Aftersun – As belezas e as complexidades da relação pai e filha

Aftersun (2022) foi lançado no finzinho do ano passado e me atropelou com sua potência, me emocionou e quase me fez imediatamente ligar para a minha analista. Nele acompanhamos uma garota que se usa de memórias e filmagens de uma viagem que fez com o seu pai quando ainda era criança, numa tentativa de compreender melhor quem foi esse pai. Um pai complexo, misterioso, que não deixava muito claro como se sentia ou pelo que estava passando. Temos uma ideia de que ele estava em um lugar muito ruim psicologicamente, em um estado de sofrimento e angústia intensos, ideia essa que o filme nos mostra apenas levemente nos momentos em que ele não está com a sua filha, porém não conseguimos ter acesso ao que verdadeiramente se passava na vida desse cara naquele momento específico. Essa viagem foi marcante para a filha por alguma razão e nós acompanhamos esses recortes de memórias.

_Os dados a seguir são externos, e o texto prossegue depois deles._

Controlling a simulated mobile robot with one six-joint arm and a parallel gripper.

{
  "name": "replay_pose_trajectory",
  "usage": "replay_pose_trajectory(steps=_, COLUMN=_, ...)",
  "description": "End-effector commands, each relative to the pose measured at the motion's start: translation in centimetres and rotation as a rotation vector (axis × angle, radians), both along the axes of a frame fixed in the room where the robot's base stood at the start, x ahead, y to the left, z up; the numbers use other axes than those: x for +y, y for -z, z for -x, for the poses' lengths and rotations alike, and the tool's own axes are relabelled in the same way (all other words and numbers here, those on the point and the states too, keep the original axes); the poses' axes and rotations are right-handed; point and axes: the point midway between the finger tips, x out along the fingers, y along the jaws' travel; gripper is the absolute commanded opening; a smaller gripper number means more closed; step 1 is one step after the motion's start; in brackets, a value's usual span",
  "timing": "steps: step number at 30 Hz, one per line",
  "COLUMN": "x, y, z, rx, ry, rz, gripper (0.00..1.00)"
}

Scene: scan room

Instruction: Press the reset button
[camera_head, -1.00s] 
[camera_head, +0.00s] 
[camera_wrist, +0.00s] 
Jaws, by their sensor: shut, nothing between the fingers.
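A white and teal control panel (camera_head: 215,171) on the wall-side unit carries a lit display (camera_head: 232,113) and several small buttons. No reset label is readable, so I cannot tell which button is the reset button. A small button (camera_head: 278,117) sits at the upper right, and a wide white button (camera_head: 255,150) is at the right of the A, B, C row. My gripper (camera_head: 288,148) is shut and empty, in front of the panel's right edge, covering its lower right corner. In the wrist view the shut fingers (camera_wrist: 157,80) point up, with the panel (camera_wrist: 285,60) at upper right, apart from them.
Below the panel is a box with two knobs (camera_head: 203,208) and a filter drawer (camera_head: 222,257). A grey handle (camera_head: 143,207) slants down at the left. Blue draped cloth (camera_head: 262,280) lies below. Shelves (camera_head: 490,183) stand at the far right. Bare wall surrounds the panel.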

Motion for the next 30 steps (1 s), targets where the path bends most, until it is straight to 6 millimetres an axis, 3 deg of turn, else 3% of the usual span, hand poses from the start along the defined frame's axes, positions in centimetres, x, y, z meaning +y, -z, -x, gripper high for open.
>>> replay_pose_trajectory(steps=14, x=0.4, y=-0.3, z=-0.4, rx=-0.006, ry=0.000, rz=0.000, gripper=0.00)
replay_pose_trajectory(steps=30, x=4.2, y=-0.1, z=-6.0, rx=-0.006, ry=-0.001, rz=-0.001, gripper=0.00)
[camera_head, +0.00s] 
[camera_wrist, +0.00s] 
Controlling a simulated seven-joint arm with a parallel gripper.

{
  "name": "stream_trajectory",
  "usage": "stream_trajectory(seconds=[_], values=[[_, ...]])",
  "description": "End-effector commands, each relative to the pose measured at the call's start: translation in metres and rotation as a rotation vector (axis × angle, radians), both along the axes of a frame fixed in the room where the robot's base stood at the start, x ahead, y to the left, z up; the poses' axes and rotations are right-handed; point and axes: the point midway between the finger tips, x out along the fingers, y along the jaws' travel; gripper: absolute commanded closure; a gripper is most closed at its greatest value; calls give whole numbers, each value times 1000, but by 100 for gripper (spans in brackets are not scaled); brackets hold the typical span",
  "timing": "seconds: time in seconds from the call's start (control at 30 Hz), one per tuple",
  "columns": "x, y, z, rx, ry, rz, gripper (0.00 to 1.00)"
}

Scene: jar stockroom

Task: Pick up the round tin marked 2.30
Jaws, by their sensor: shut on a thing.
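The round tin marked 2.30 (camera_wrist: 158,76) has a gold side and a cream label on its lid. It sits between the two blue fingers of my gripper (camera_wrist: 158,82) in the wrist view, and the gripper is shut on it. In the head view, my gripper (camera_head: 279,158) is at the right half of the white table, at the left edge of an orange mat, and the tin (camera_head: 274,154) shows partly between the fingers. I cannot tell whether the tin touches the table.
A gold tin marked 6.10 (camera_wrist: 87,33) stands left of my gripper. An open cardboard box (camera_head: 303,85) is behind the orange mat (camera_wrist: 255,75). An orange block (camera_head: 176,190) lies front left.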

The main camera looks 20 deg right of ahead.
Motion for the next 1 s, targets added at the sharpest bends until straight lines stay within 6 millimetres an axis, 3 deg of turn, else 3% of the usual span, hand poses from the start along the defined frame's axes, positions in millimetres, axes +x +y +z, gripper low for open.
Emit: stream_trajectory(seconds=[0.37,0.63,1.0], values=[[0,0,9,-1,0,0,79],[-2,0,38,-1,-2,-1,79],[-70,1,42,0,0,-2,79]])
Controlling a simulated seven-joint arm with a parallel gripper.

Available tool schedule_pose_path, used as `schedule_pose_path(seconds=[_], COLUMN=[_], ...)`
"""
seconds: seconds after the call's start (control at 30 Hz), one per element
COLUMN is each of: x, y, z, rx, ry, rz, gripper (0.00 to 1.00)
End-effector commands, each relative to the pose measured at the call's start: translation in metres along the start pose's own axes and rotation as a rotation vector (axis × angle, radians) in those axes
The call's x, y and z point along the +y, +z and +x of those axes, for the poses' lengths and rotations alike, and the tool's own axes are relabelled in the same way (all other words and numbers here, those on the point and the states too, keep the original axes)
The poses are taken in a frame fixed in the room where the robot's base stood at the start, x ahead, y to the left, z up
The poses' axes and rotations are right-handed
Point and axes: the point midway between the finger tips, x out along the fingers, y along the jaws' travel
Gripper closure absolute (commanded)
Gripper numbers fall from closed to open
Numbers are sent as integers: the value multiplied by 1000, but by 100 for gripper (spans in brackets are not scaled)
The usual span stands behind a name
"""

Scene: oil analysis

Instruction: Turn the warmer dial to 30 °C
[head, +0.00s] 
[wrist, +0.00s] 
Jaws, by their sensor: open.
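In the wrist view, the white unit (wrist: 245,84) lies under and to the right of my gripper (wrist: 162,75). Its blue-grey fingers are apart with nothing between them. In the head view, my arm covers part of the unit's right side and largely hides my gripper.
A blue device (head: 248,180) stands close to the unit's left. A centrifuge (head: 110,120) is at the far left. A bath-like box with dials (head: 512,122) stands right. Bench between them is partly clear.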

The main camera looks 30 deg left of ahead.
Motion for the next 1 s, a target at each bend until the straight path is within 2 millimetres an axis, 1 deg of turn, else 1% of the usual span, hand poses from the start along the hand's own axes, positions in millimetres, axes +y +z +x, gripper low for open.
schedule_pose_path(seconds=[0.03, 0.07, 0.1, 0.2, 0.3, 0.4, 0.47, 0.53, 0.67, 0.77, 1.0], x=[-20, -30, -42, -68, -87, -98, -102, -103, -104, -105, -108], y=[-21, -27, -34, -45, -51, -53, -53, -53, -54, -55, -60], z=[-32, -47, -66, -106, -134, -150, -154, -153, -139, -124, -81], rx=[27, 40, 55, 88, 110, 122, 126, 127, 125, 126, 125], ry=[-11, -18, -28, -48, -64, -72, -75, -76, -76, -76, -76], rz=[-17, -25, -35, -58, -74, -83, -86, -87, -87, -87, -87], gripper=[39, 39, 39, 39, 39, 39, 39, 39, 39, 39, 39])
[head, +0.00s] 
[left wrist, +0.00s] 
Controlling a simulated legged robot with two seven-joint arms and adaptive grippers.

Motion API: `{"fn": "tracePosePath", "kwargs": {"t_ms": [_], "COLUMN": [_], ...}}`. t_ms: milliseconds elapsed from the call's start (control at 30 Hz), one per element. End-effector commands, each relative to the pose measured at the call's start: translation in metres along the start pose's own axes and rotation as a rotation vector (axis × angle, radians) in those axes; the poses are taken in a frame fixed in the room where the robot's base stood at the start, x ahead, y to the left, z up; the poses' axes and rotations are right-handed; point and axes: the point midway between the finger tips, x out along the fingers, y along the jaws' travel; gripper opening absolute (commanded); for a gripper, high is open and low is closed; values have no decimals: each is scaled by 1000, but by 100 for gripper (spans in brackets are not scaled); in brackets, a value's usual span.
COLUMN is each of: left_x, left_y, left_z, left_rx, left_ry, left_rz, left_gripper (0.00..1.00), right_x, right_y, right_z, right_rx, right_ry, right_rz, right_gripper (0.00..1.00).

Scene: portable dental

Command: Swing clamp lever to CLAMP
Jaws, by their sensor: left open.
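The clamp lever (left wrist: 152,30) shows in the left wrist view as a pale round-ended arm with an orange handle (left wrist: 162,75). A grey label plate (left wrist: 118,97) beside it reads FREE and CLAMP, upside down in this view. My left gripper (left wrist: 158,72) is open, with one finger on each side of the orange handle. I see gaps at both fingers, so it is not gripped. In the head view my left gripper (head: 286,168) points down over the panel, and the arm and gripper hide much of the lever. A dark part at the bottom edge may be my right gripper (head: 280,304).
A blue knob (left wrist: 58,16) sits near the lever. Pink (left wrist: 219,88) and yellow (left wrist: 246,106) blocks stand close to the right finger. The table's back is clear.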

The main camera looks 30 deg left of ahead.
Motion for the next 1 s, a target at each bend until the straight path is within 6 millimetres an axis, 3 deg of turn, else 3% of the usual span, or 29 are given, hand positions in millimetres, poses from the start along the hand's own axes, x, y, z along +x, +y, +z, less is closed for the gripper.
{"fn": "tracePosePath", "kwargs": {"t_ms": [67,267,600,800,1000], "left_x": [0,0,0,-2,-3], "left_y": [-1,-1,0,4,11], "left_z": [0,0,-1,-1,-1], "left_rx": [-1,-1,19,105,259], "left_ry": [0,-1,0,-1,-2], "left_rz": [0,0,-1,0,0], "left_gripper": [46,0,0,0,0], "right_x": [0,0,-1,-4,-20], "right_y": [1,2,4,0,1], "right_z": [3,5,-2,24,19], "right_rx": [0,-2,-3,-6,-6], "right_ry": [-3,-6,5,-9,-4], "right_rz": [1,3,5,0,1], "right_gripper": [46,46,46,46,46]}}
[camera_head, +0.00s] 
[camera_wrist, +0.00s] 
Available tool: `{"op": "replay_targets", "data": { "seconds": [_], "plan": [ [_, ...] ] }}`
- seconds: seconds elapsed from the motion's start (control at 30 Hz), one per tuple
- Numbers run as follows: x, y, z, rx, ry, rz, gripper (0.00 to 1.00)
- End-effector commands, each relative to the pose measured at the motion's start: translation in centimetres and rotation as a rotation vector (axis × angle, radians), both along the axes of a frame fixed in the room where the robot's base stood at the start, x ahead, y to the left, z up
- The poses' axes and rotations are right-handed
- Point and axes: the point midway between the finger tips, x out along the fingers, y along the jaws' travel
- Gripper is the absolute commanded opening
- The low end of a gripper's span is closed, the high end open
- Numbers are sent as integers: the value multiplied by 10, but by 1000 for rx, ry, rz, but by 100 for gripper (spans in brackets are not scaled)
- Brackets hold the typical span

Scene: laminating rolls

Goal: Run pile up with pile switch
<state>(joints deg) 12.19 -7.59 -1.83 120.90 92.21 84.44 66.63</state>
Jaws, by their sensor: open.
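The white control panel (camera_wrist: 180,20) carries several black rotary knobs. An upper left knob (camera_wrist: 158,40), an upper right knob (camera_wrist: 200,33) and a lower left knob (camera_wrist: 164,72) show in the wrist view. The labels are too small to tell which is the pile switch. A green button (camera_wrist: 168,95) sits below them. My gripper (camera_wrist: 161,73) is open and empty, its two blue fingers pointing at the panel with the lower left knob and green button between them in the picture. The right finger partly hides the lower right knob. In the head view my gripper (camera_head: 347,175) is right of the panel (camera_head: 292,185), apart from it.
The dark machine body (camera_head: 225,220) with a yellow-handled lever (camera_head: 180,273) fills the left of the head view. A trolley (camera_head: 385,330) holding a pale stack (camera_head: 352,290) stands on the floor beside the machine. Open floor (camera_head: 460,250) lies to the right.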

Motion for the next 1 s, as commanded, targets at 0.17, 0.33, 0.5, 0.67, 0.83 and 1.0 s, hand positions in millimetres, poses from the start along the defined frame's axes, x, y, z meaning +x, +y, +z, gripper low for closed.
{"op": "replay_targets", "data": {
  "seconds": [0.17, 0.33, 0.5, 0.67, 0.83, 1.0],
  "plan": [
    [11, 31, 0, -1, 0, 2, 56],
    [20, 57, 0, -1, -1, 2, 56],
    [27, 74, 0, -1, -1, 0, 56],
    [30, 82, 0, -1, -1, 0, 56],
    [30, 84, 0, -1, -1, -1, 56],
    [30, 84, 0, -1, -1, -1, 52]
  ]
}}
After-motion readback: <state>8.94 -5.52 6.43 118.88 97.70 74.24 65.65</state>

É um filme muito contemplativo, são várias cenas em que os dois estão juntos aproveitando o momento, em um silêncio cheio de intimidade. Não somos bombardeados de grandes plots, reviravoltas ou grandes acontecimentos. É apenas uma viagem de pai e filha compartilhando momentos banais, divertidos, às vezes de desentendimento, mas que carregam um sentimento que é tão difícil de se desvendar, o sentimento que permeia essa relação, que nos faz procurar no mais fundo da nossa memória algum momento que foi marcante, algum momento que nos deu uma pista do que estamos tentando compreender, algo que deixamos passar, mas que por algum acaso está ali, escondido nos escombros dessas lembranças que nem sempre são fáceis de acessar. Em algum momento nós percebemos que ele já sabia que aquele seria o último momento dos dois juntos, então fez o máximo de esforço para oferecer boas memórias, cheias de afeto, alegria, tranquilidade.

Acompanhar a Sophie (Frankie Corio), nossa protagonista, na sua tentativa de descobrir através dessas memórias algum tipo de saber sobre esse pai (Paul Mescal), sua tentativa de descobrir se algo escapou aos seus olhos por ser tão jovem na época, se durante aquela viagem haviam pistas do que seja lá que tenha acontecido, o que imagino ter sido a morte desse pai, se havia algo que ela poderia fazer para que o que veio depois dessa viagem fosse evitado. As teias dessa memória são confusas, dolorosas e frustrantes, digo por experiência própria, já que até certa idade nós não conseguimos perceber bem as dualidades daqueles que nos cercam. Acreditamos que aquelas figuras que são os centros da nossa vida são os mais fortes, os mais sábios, os heróis da nossa vida. Só o tempo nos permite ir percebendo as falhas, os erros, os equívocos, as fragilidades. É sempre uma sensação de que as nossas memórias nos traíram, que deixamos escapar qualquer vestígio de um real saber sobre essas figuras. 

Para mim o filme expressa com imensa sensibilidade a forma como as crianças enxergam os seus pais ou cuidadores, como esses adultos tantas vezes precisam fazer malabarismos para esconder seus reais sentimentos, tudo em uma tentativa de oferecer para seus filhos os melhores e mais doces momentos, as lembranças mais cheias de risadas e felicidades, uma tentativa de esconder e mascarar as sensações tristes, ruins, difíceis e que nos deixam na miséria emocional diversas vezes. Para quem tem uma relação difícil com o pai, como é o meu exemplo, esse filme toca em lugares que agora, enquanto adulta, não quero acessar, mas que me esforço na minha própria análise a reconhecer que além de figura paterna, ele é um ser humano cheio de contradições e nuances. São relações difíceis a de pais e filhos, diria que quase impossíveis de se compreender por completo, de abarcar completamente os níveis complexos dos sentimentos que perpassam durante a vida, mas é uma relação que existe, não escapamos.

Não sabemos o que Sophie tirou de saber dessa sua tentativa de rememorar seus últimos momentos com seu pai, talvez a tenha deixado ainda mais confusa e sem as respostas que procuravam, mas com certeza o público teve o deleite de observar uma nova diretora – Charlotte Wells – que em toda a sua sensibilidade e simplicidade conseguiu construir um filme com um enredo tão potente, tão cheio de dualidade, nos sentimos felizes, tristes, alegres, melancólicos, é como se o filme inteiro fosse um jorro de sentimentos opostos. Aqui eu vejo o cinema em sua essência, o que sentimos através das atuações brilhantes dos dois protagonistas, não precisa o tempo inteiro estar no diálogo, no dito, apreendemos muito através dos seus corpos, trocas de olhares, silêncios. É no não dito que está o segredo mais rico que encontramos em Aftersun.